STORED DATA:
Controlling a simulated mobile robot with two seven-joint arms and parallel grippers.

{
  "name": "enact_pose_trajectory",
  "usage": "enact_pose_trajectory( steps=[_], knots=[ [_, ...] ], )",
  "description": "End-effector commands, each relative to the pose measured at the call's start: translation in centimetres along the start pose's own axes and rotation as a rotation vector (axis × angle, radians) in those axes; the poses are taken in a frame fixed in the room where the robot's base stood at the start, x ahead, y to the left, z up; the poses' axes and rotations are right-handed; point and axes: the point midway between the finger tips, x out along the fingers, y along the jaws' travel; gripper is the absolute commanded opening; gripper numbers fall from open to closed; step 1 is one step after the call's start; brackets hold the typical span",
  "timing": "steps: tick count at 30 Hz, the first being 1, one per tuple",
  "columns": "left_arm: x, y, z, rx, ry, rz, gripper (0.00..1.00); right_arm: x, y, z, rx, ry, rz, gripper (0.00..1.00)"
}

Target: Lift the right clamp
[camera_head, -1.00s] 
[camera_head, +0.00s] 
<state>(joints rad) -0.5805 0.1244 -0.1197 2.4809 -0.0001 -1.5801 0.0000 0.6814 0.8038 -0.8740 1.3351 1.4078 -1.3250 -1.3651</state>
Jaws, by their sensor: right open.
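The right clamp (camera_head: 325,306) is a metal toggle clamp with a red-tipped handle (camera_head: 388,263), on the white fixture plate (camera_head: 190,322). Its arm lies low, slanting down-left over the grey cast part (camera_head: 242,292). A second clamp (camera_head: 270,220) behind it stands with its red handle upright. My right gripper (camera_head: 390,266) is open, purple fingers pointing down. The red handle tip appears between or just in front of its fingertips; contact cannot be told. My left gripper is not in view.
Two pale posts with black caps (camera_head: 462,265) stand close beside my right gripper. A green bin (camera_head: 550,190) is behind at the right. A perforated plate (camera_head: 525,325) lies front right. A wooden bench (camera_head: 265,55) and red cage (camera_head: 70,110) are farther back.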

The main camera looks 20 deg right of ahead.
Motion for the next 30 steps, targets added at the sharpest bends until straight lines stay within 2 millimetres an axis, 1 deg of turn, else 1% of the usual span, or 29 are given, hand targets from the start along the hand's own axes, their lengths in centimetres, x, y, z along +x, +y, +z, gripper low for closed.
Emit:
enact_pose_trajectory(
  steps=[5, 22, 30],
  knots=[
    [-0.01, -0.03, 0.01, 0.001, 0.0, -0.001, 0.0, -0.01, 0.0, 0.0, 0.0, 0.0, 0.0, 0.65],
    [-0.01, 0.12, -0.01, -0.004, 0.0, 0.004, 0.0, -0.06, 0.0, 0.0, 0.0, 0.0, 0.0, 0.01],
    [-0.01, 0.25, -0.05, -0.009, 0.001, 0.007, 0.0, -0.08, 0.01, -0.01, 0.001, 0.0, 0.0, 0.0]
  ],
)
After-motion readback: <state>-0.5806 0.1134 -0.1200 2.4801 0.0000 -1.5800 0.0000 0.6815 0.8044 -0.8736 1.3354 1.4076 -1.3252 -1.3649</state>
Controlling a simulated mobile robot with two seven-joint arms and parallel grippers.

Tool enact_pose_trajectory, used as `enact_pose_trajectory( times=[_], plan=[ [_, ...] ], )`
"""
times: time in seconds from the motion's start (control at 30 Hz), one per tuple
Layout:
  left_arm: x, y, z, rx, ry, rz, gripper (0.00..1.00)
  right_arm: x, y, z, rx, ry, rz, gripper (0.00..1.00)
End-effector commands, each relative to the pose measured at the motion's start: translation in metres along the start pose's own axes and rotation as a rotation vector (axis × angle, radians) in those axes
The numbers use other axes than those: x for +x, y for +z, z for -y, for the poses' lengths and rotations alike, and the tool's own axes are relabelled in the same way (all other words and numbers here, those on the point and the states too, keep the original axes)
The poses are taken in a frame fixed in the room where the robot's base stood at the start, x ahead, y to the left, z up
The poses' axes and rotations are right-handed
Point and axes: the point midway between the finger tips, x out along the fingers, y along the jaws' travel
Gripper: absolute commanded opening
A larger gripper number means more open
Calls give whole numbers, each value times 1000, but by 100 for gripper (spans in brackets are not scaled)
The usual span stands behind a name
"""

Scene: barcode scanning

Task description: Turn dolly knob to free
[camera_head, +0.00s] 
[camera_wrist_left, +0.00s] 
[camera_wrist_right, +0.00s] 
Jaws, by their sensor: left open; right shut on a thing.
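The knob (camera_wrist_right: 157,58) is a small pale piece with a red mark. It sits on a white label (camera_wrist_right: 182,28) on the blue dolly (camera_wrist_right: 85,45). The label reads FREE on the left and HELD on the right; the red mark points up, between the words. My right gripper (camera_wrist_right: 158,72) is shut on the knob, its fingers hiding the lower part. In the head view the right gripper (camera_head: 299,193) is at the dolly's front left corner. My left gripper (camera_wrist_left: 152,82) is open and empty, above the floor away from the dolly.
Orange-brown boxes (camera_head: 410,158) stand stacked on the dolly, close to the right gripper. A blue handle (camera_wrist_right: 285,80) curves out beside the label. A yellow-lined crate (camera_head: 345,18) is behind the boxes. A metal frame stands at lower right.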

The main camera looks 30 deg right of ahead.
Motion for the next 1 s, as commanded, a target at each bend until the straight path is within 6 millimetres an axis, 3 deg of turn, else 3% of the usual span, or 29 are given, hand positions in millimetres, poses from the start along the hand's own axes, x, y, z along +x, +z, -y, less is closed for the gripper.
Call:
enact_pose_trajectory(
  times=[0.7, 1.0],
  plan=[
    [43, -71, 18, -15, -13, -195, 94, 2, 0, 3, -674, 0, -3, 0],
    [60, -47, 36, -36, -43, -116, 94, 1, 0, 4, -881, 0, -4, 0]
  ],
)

INSTRUCTIONS TO FOLLOW:
All lines in the listing above from the line containing "times: time in" to the line containing "A larger gripper number means more open", inclusive, should be retyped exactly; no other lines should appear.

SOLUTION FOR THIS TASK:
times: time in seconds from the motion's start (control at 30 Hz), one per tuple
Layout:
  left_arm: x, y, z, rx, ry, rz, gripper (0.00..1.00)
  right_arm: x, y, z, rx, ry, rz, gripper (0.00..1.00)
End-effector commands, each relative to the pose measured at the motion's start: translation in metres along the start pose's own axes and rotation as a rotation vector (axis × angle, radians) in those axes
The numbers use other axes than those: x for +x, y for +z, z for -y, for the poses' lengths and rotations alike, and the tool's own axes are relabelled in the same way (all other words and numbers here, those on the point and the states too, keep the original axes)
The poses are taken in a frame fixed in the room where the robot's base stood at the start, x ahead, y to the left, z up
The poses' axes and rotations are right-handed
Point and axes: the point midway between the finger tips, x out along the fingers, y along the jaws' travel
Gripper: absolute commanded opening
A larger gripper number means more open

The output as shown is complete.